Quindi soltanto colui che
appartiene al Regno di Dio vede il significato delle opere di Dio; gli altri
vedono i segni delle opere di Dio ma non intendono il significato quindi sono
fuori.
Per cui il Signore dice:
“Voi correte quando io vi significo di stare fermi e state fermi quando io vi
dico di correre”, perché fraintendiamo i segni non avendo la possibilità di
intendere.
Pinuccia:
Ma questo essere dentro è già la conclusione di un lungo processo…
Luigi:
Certo, logico! Anzi, dico, si è dentro a Pentecoste! In questo episodio abbiamo
già la simbologia di Pentecoste, la trasformazione dell’acqua in vino e i
discepoli che hanno visto. Abbiamo detto che il Signore opera a livelli
diversi, già la sintesi, la grande conclusione di Pentecoste opera tante
piccole Pentecoste che preannunciano la grande Pentecoste, come nella nostra
vita abbiamo tante piccoli sacrifici, tante piccole delusioni, tanti piccoli
cambiamenti che preannunciano il grande cambiamento, oppure la grande delusione.
Abbiamo tante piccole tentazioni che preannunciano la grande prova del
superamento del nostro io, del superamento di noi stessi.
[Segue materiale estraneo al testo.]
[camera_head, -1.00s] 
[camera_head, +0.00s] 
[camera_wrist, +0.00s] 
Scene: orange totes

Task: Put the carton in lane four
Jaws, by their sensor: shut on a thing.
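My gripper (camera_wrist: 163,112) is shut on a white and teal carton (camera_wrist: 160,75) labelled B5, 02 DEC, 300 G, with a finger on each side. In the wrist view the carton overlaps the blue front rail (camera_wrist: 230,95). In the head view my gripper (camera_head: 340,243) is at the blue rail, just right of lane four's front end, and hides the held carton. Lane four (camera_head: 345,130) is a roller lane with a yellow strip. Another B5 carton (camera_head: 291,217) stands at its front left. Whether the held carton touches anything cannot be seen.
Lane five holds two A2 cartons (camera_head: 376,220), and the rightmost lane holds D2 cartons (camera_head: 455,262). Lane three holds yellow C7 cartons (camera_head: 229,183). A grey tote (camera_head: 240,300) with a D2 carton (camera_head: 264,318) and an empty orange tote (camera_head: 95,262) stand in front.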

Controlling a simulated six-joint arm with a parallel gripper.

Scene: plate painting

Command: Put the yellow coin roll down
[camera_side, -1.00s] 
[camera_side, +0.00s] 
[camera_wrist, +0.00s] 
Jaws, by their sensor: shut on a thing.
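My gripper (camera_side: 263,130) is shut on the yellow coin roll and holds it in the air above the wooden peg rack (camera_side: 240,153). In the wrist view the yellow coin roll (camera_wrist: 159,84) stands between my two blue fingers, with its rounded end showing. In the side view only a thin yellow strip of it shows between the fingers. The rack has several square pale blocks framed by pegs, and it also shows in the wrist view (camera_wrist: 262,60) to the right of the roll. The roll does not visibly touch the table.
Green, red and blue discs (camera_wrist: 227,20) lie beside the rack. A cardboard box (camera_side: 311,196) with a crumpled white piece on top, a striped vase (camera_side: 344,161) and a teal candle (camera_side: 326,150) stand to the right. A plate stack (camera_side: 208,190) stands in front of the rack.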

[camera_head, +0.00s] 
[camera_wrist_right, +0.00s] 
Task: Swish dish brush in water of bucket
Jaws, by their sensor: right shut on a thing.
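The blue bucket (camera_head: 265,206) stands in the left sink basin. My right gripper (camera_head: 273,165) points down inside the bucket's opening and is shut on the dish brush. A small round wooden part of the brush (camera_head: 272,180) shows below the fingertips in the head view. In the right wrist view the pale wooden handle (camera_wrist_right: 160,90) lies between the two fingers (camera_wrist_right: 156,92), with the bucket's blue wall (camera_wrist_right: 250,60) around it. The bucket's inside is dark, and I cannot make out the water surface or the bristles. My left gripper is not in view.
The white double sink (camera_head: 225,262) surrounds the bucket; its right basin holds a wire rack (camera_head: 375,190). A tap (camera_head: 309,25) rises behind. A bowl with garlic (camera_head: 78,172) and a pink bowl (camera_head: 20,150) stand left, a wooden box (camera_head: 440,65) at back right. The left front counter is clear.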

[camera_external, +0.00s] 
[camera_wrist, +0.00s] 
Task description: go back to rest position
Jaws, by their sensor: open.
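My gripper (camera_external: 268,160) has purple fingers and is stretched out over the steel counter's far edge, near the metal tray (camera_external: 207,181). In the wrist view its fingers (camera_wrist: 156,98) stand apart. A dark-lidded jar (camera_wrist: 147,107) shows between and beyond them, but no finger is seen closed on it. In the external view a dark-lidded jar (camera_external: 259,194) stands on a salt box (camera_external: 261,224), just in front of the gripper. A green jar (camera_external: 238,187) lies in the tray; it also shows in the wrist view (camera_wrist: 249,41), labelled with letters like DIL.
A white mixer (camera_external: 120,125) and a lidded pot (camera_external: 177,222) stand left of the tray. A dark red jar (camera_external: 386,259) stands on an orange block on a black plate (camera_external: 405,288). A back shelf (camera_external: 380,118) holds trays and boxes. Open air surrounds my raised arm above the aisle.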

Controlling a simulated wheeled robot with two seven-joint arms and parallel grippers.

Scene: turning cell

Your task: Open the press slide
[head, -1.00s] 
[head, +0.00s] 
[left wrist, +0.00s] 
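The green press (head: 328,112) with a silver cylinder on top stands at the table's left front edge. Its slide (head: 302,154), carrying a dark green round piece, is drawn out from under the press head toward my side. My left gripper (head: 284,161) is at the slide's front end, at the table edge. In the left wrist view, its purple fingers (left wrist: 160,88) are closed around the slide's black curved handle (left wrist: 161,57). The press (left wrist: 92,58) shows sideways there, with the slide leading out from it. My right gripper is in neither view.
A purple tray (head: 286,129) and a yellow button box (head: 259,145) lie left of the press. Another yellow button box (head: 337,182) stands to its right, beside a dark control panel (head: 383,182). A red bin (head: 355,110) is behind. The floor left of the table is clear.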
Dio fa sempre
rivenire a seconda della situazione della creatura, sempre una sua opera,
genera sempre il suo Verbo però noi, a livelli diversi, riceviamo lezioni
diverse, quindi diciamo che la lezione che ha avuto il maestro di tavola, è
diversa dalla lettura che hanno ricevuto i servi ed è diversa da quella che
hanno ricevuto i discepoli: ecco i diversi livelli.
Cina:
Penso che questi discepoli sono confermati nel capire queste lezioni…
Luigi:
Sono confermati, è stata una conferma questa! Infatti dice il Vangelo: “…credettero…”,
non come novità, ma credettero perché sono stati confermati nel loro credere!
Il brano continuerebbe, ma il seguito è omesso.